We've heard companies say this before, and we've heard the media, ad agencies, and other related parties refute it. But I think the key here is not where the most media gets consumed, but rather how a series of fragmented markets can be addressed at once. As TV gained traction in the 1940s and 1950s, for example, advertisers took advantage of the fact that there were only a handful of programs that everybody watched. Thus, with just a few spots they were able to reach an extremely wide audience. Today, while mom is watching Desperate Housewives on ABC, dad could be watching ESPN while junior is watching MTV and the baby is plopped down in front of a Nickelodeon show. Instead of using one ad to reach this household, you'll now need at least four. But all of these people need to eat, and they'll all be at a grocery store or a Wal-Mart some time in the near future. The fact that in a given month the top 10 retailers will have 197M unique visitors -- while the top handful of TV shows will reach only a fraction of that number -- really illustrates the point.

Give people what they want

As Steve Farella from TargetCast noted, in the old days media companies used lots of war analogies and idioms when describing their strategy for reaching the consumer. Plans of attack, target acquisition and the rules of engagement were all frequently used terms. However, these days there are 500 TV channels, not five. Out-of-home media of all varieties compete for attention in stores, airports, and even on the road. Consequently, media companies have shifted from "going to war" to giving people what they want. They still talk about an engagement factor, but now it's less like engaging your enemy, and more like engaging your wife (and yes, there are a million jokes/analogies/witty jabs to be made here, but I'm trying to take the high road). For Farella and many others, this basically translates into a form of opt-in marketing, addressing the changing role of the family and our new fast-paced lifestyles, and marketing to people only when we're most receptive -- which frequently happens to be when we shop.

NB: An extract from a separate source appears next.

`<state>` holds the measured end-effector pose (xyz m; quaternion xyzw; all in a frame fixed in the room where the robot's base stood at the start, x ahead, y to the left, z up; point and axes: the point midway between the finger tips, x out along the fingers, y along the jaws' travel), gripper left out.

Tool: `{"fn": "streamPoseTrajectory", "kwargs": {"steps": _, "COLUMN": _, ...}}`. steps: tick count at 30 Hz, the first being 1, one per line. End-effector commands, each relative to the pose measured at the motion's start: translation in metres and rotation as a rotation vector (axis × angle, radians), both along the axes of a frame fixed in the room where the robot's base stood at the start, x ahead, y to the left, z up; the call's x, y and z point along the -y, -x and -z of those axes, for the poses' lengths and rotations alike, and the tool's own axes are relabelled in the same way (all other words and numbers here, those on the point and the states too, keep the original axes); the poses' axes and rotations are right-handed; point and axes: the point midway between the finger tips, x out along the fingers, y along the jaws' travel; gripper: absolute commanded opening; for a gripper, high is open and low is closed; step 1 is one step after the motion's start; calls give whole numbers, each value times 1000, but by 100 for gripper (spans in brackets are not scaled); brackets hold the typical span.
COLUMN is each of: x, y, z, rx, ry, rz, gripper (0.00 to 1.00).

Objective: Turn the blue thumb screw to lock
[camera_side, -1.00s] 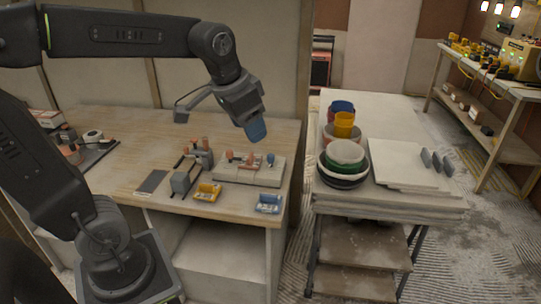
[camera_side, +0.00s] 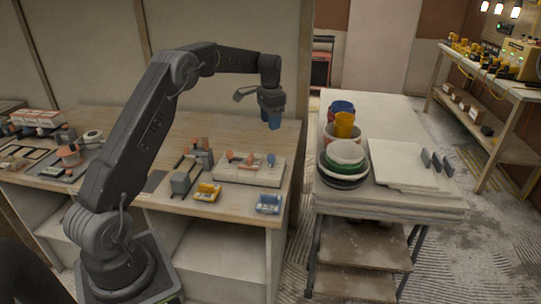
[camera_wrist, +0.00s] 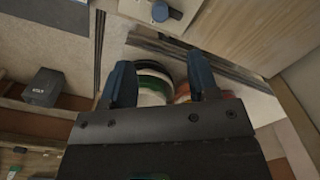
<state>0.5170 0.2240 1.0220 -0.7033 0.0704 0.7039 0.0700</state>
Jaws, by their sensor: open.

Don't forget about privacy

At the end of a fascinating presentation by Brand Experience Lab's David Polinchock on experiential marketing and some of the new technologies on the horizon, I asked whether any brands or retailers (or consumers for that matter) had looked into the privacy or ethical concerns of next-generation tracking and data mining products. I was quite surprised by his answer: privacy isn't very important for many young people, provided that they feel they're getting something of value (a customized promotion, better pricing, etc.) in exchange for giving up their personal info. I'm not quite ready to buy into this (I like to think I'm still pretty young myself), and I know that a good number of baby boomers aren't onboard with it either. Still, BEL talks to a lot of people in the right places, and if this is their experience, it tells me that perhaps more people should be thinking about privacy right now, since once that information's out there, there's no getting it back. (One need only look to the recent AOL search data fiasco, and the accompanying class-action lawsuit, to see how serious a privacy breach can be for businesses and their customers.)

Store research data can be surprising

Because they make good food for thought, here are some interesting stats quoted by some of the presenters during the At-Retail Media Conference. I haven't verified any of these, so use them at your own discretion.
  • IBN determined that four of the five largest radio "stations" in the US (including the three largest) are in-store audio networks.
  • PRN notes that the top 10 US retailers receive 197M unique visitors each month, and these people visit an average of seven times per month, for a total of about 1.4B shopping trips per month.
  • Hispanic shoppers are 70% more likely to watch in-store digital media than non-Hispanics, and have up to six times better brand recall for advertised products.
  • Retail Marketing Services discovered that placing a graphic or visual element on a shelf-mounted sign ("shelf barker") can generate up to a 35% sales lift.
  • And my favorite: Retail Marketing Services also studied the Tesco digital signage deployment. They found that while 42% of individuals looked at the screens, on average they only did so for about three seconds. Among other things, this underscores the importance of using short, to-the-point messages on in-store networks, rather than traditional 30 second spots.
Aside from the fact that I was running up and down the stairs every so often trying to get better reception on my cell phone, I was quite pleased with the At-Retail Media show and its speakers. It's worth noting that the speakers and audience members hailed from a diverse set of industries, including advertising, media planning, media buying, technology and ancillary services. Over the past few years, this once-disparate collection of specialties has converged on the retail space to address the unique challenges of marketing at the point-of-decision (or as P&G would say, the first moment of truth). That these groups are willing to work together (and in many cases are excited to do so) may be the best indication that those who know media -- and those who are responsible for it -- are ready to make a serious foray into the retail space. And if research like DDI's recent at-retail media survey is any indication, brand marketers are increasingly ready to consider in-store advertising as a key part of their marketing strategies.